> The task: Beneath this instruction is a block of data; output from it exactly the lines that run from the one containing "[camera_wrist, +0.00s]" through the one containing "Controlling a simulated", inclusive.
** START Recorded information **
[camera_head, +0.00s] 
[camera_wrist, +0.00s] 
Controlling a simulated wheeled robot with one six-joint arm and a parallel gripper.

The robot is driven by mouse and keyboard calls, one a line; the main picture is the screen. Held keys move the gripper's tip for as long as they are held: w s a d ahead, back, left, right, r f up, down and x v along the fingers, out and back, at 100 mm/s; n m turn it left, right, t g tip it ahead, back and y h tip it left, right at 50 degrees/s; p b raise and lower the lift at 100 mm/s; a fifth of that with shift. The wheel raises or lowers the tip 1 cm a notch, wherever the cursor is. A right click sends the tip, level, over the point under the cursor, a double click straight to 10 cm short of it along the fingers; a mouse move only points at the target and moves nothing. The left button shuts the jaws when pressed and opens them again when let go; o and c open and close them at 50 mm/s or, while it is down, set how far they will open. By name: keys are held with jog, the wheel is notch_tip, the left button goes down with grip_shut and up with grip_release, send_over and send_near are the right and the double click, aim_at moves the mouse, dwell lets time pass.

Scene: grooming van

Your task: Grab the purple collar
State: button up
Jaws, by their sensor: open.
** END Recorded information **
> Problem solution:
[camera_wrist, +0.00s] 
Controlling a simulated wheeled robot with one six-joint arm and a parallel gripper.

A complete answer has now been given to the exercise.